Jetnil-Kijiner, who is part of her country's delegation to the U.N. climate talks in Marrakesh this week, came to prominence in 2014, when she performed one of her poems - a heartfelt letter to her baby daughter, Matafele Peinem - at a climate change summit hosted by the U.N. chief in New York.
Now the 28-year-old - who will publish a first book of her poetry in February, and whose mother, Hilda Heine, became the nation's first woman president this year - hopes the experiences of other islanders could be a driving force to spur more rapid international action to curb climate change and prevent countries like hers being eaten up one day by rising seas.
"We're the ones living these experiences," she said in a interview on the sidelines of the climate talks. "I recognise poetry is a weird thing to have in this climate world, but it seems to work. And I want to do more of what works."
FLOODS AND DROUGHT
Most of her students don't dwell much on climate change, she said. But for them - and for her own family - it's becoming harder to ignore.
The country - a nation of about 53,000 people and more than 1,000 atolls and islands - has just emerged from one of the worst droughts she can remember. And two years ago, one of her cousins lost the house she had lived in all of her life to flooding, she said.
For many people, "it's something you're waiting to see happen. You never know when the high tide will hit but you're prepared for it," she said. "When there's a high-tide warning, everybody's worried about the sea wall."
The result of these growing pressures, she said, is that the government - which had always focused on developing the country - is slipping into a different kind of mindset.
"It's not development anymore. It's more like preservation," Jetnil-Kijiner said. "It's changing how we think of our country, how we prepare for its future."
Just how at risk the country will be from sea-level rise is evident in its geography, with its 70 square miles (181 sq km) of land sitting an average of 2 metres (6.56 ft) above sea level now.
As rising seas fuel larger "king tides" which regularly sweep the island, as well as more severe storm surges, roads and homes are going underwater more often, leading some to collapse or be abandoned.
Scientists predict the world could see as much as 2 metres of sea-level rise by 2100 or sooner, at current rates of climate change.
Already some Marshallese have migrated to join growing communities of fellow expatriates in Hawaii and elsewhere in the United States.
'STILL TIME TO FIGHT'
The changes Jetnil-Kijiner's students see make them increasingly anxious. At a youth arts camp she organised, one picture drawn showed the country's capitol building, in Majuro, underwater.
Much of the poetry young people produce, she said, "comes out of their fear of losing their culture and their island".
"They don't know how to use that fear.
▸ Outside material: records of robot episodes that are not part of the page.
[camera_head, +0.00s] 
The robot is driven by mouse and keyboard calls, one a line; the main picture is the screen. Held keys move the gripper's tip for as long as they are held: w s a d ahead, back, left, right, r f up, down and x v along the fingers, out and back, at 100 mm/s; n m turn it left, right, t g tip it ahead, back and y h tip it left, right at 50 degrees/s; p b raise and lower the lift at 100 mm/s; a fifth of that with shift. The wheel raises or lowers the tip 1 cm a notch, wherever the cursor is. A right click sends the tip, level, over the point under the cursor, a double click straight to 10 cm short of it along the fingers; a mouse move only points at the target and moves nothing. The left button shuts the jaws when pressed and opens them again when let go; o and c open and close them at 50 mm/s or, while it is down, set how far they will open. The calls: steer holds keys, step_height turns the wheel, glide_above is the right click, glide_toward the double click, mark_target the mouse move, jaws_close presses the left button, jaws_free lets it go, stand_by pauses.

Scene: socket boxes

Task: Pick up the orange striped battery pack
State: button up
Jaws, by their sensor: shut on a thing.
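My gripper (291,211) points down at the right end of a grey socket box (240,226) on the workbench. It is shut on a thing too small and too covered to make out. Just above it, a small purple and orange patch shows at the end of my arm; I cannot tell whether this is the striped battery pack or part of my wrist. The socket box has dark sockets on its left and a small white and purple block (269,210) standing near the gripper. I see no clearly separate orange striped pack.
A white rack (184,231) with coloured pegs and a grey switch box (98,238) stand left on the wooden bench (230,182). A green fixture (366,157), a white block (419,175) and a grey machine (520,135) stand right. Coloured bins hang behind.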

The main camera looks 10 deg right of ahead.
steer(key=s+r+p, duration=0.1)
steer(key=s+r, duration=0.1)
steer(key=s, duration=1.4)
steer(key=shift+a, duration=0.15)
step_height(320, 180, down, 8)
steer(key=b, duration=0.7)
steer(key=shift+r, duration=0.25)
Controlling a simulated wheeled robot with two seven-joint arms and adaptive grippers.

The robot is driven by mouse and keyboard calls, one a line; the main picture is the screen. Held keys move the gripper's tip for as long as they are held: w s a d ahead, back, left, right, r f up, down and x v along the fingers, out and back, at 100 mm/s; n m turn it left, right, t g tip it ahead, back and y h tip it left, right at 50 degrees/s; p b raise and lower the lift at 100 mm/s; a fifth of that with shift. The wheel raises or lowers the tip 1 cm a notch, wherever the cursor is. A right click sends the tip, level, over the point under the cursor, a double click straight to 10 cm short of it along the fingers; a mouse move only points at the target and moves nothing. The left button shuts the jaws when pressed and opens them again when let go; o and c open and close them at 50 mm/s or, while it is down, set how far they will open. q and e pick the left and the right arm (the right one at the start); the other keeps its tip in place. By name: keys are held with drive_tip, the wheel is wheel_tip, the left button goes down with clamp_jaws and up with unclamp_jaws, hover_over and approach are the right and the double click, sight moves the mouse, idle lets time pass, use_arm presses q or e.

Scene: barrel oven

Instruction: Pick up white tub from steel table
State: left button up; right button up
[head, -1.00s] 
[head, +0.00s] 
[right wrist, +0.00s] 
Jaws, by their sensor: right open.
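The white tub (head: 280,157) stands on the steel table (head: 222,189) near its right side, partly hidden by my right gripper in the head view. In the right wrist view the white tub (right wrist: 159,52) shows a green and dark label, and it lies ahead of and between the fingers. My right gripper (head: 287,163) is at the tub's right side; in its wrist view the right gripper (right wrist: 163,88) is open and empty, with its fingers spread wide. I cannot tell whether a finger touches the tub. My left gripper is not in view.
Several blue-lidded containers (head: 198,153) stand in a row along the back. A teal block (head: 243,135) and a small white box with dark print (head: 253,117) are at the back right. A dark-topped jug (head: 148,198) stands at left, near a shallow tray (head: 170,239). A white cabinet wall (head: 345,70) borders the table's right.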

That's why we're trying to empower them," she said. "They shouldn't just be seen as victims."
In schools across the islands, teachers are now discussing climate change with their students, she said.
Jetnil-Kijiner's "earth champions" - young people trained through her youth non-profit group Jo-Jikum - are being taught practical skills, including how to navigate the complicated process of making applications for climate change funds.
"A lot feel we will have to move at some point," she admitted. "Lots of the outside rhetoric they hear tells them that. But I tell them it's not over yet. There's still time to fight."
(Reporting by Laurie Goering and Megan Rowling; writing by Laurie Goering; editing by Megan Rowling; Please credit the Thomson Reuters Foundation, the charitable arm of Thomson Reuters, that covers humanitarian news, climate change, women's rights, trafficking and property rights. Visit http://news.trust.org/climate)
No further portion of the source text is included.